The RunAsk() function activates prompts and recognitions until the values of the input fields are filled. In the following example, the system needs two input values and asks for each value until it obtains both. The binding of the recognition results into the relevant input fields is accomplished programmatically, by the script functions procOriginCity() and procDestCity() triggered by onreco events of the relevant listen elements.

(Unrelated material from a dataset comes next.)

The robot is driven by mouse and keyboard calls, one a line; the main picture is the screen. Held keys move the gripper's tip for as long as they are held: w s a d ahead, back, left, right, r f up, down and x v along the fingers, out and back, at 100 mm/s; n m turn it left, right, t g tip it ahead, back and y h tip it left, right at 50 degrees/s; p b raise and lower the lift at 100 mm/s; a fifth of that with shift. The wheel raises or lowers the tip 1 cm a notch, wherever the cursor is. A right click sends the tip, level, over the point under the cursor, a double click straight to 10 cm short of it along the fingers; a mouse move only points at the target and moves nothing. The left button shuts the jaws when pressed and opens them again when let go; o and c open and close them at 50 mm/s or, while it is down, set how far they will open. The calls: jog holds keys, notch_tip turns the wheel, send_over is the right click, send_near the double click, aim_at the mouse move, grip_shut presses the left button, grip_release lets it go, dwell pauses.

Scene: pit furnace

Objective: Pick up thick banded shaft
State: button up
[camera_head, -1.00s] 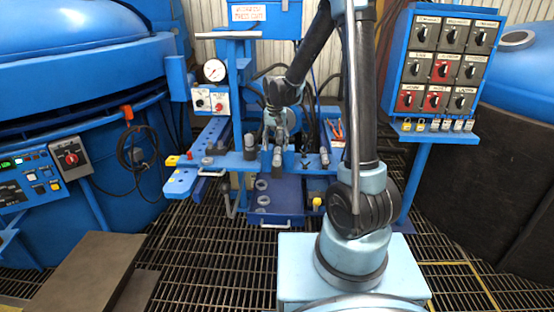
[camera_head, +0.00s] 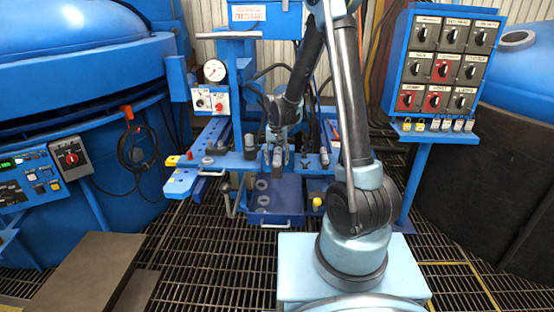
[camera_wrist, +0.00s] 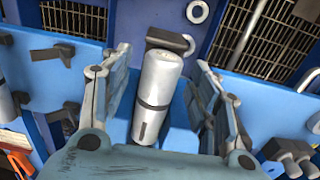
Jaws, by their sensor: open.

The following code is an example of how a simple system-initiative dialogue (a sequence of specific questions or prompts) guides the user.

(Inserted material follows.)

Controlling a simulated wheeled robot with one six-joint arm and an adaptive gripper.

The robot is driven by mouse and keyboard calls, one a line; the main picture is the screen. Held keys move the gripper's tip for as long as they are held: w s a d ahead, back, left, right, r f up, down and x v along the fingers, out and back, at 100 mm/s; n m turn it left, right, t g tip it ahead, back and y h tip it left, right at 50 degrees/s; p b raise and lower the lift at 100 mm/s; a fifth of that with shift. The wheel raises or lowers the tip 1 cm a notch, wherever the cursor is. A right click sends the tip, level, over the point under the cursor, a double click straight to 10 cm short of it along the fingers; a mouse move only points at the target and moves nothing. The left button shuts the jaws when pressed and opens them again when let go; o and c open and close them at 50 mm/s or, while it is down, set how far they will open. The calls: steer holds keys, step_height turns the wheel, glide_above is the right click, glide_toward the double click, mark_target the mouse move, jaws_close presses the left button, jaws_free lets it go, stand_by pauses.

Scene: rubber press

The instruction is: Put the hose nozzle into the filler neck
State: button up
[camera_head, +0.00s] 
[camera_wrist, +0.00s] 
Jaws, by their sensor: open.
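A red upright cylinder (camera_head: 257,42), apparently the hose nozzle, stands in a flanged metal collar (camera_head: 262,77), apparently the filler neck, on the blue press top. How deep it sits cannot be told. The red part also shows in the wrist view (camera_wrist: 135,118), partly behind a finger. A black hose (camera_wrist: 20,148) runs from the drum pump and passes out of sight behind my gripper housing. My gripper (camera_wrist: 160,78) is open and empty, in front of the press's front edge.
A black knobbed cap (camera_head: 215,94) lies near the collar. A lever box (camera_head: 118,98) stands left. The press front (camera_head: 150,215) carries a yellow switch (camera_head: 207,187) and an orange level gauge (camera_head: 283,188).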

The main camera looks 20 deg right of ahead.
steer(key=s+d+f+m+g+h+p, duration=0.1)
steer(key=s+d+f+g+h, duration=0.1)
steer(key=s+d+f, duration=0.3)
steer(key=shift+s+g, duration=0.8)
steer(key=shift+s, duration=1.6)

<html xmlns:salt="http://www.saltforum.org/2002/SALT">
  <head>
    <object id="SpeechTags" CLASSID="clsid:DCF68E5B-84A1-4047-98A4-0A72276D19CC" VIEWASTEXT></object>
  </head>
  <body onload=RunAsk();>
    <?import namespace="salt" implementation="#SpeechTags" />    
    <input name="txtBoxOriginCity" type="text" />
    <input name="txtBoxDestCity" type="text" />
 
    <!- Speech Application Language Tags --> 
    <salt:prompt id=askOriginCity> Where from? </ salt:prompt>
    < salt:prompt id=askDestCity> Where to? </ salt:prompt>
 
    < salt:listen id=recoOriginCity onreco=procOriginCity()>
      < salt:grammar src="city.grxml" />
    </ salt:listen>
 
    < salt:listen id=recoDestCity onreco= procDestCity()>
      < salt:grammar src="city.grxml" />
    </ salt:listen>
  
    <script language="JScript">
    <!--
      function RunAsk() {
        if (txtboxOriginCity.value==) {
          askOriginCity.Start(); 
          recoOriginCity.Start();
        } else if (txtboxDestCity.value==) {
            askDestCity.Start(); 
            recoDestCity.Start();
        } 
      }
      function procOriginCity() {
        txtBoxOriginCity.value = recoOriginCity.text;
        RunAsk();
      }
      function procDestCity() {
        txtBoxDestCity.value = recoDestCity.text;
      }
    -->
    </script>
  </body>
</html>

Other event handlers are available in the listen and prompt elements to manage false recognitions, user silences, and other situations requiring some form of recovery. For telephony dialogues, there is also a messaging interface for managing telephony call control.